Aim of the exercise: Below are records; reproduce exactly the lines from the one that has "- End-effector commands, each" through the one that has "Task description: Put", ends included, and nothing more.

Robot trajectory data
++++

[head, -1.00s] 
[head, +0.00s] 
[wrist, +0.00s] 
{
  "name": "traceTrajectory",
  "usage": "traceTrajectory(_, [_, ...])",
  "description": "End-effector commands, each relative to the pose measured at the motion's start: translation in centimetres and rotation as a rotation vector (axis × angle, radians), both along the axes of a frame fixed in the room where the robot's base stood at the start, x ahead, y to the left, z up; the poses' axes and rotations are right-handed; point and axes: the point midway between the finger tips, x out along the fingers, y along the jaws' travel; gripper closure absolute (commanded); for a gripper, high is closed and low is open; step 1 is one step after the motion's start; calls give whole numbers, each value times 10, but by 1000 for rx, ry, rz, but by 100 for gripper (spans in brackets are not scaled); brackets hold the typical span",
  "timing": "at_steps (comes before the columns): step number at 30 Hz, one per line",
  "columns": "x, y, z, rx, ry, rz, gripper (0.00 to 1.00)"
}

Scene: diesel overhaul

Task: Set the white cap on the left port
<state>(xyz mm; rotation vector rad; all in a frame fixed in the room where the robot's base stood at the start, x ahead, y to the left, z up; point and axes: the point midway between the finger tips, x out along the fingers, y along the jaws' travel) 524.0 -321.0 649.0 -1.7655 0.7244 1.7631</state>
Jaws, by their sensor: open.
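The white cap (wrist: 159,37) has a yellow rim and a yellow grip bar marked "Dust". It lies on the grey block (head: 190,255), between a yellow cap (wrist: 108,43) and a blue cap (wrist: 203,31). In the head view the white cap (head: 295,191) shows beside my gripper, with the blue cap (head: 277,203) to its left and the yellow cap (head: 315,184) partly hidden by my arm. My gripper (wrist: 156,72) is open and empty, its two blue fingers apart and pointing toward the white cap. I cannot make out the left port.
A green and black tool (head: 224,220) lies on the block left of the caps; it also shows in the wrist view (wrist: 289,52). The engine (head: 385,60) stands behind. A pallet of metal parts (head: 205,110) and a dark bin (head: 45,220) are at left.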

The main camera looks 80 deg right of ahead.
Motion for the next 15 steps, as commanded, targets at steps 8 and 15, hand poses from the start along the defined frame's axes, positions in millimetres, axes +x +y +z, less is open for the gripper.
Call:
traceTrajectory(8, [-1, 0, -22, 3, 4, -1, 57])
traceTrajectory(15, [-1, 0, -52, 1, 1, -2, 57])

++++

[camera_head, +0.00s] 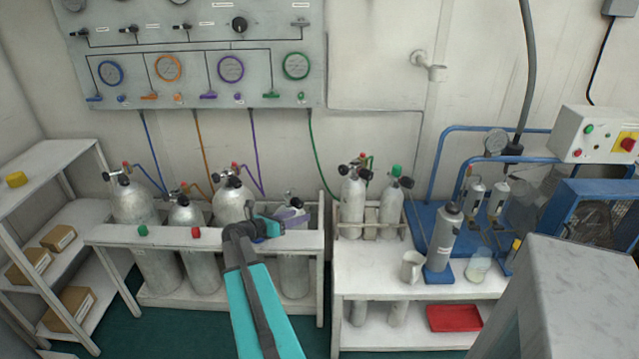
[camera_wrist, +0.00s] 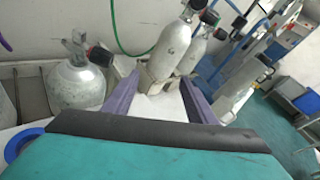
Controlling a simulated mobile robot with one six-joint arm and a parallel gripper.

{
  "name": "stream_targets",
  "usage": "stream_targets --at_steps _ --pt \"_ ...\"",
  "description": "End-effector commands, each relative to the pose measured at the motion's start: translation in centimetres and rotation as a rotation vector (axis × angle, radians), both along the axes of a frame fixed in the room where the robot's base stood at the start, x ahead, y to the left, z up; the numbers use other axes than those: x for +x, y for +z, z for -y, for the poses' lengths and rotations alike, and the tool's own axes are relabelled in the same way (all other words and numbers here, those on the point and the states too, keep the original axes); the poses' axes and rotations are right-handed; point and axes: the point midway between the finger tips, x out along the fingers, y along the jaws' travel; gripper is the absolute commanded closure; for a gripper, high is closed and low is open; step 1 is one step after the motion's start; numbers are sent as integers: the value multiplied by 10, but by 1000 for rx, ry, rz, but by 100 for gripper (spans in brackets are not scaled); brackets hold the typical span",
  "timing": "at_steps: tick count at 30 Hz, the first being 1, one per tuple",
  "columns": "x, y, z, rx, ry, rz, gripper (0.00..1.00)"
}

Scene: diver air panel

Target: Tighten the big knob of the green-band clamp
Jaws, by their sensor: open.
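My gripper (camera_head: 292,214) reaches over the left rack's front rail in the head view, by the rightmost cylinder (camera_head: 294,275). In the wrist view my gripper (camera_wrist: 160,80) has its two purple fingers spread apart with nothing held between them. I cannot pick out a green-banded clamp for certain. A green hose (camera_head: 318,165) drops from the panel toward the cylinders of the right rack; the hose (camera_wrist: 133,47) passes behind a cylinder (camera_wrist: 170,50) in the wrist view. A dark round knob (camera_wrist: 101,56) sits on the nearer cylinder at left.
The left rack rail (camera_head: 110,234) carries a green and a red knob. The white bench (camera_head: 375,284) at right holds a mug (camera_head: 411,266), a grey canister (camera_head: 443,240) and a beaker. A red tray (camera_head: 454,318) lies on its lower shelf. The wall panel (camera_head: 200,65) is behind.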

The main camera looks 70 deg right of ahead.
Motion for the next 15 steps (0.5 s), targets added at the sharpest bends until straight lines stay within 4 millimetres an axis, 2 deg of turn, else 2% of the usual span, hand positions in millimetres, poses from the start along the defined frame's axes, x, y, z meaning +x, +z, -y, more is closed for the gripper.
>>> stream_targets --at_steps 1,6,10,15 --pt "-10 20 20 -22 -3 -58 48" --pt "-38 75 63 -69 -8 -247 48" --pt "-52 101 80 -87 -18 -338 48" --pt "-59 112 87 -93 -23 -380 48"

++++

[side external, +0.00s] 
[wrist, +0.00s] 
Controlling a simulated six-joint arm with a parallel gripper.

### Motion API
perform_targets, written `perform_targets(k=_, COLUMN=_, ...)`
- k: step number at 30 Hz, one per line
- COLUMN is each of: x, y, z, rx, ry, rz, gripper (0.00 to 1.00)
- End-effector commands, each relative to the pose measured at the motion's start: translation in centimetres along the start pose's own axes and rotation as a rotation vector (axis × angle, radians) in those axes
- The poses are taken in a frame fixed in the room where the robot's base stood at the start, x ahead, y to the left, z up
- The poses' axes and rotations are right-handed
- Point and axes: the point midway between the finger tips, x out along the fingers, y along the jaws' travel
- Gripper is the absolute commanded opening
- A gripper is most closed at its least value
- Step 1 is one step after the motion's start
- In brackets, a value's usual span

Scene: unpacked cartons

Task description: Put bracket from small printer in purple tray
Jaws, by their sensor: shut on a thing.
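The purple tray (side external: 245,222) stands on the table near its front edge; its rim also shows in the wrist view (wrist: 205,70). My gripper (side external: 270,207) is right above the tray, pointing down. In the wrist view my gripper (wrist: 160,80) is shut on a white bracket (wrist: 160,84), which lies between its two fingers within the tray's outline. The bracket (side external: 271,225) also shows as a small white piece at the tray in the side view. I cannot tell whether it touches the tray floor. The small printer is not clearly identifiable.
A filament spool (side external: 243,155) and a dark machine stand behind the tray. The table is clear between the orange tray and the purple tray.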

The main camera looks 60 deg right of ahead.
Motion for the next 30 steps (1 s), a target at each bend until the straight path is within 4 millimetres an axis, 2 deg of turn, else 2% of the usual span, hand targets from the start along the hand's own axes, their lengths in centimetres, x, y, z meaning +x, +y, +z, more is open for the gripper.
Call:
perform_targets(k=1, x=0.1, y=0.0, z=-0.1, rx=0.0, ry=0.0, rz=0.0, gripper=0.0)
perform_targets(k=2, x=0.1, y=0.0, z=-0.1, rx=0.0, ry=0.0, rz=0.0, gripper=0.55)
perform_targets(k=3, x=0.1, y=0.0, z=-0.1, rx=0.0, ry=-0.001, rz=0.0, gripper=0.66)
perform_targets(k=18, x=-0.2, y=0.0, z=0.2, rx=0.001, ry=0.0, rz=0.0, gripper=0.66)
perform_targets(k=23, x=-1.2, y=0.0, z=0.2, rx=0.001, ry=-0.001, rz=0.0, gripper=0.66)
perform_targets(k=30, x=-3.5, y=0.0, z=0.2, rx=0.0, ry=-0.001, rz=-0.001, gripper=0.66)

++++

Response:
- End-effector commands, each relative to the pose measured at the motion's start: translation in centimetres along the start pose's own axes and rotation as a rotation vector (axis × angle, radians) in those axes
- The poses are taken in a frame fixed in the room where the robot's base stood at the start, x ahead, y to the left, z up
- The poses' axes and rotations are right-handed
- Point and axes: the point midway between the finger tips, x out along the fingers, y along the jaws' travel
- Gripper is the absolute commanded opening
- A gripper is most closed at its least value
- Step 1 is one step after the motion's start
- In brackets, a value's usual span

Scene: unpacked cartons

Task description: Put bracket from small printer in purple tray

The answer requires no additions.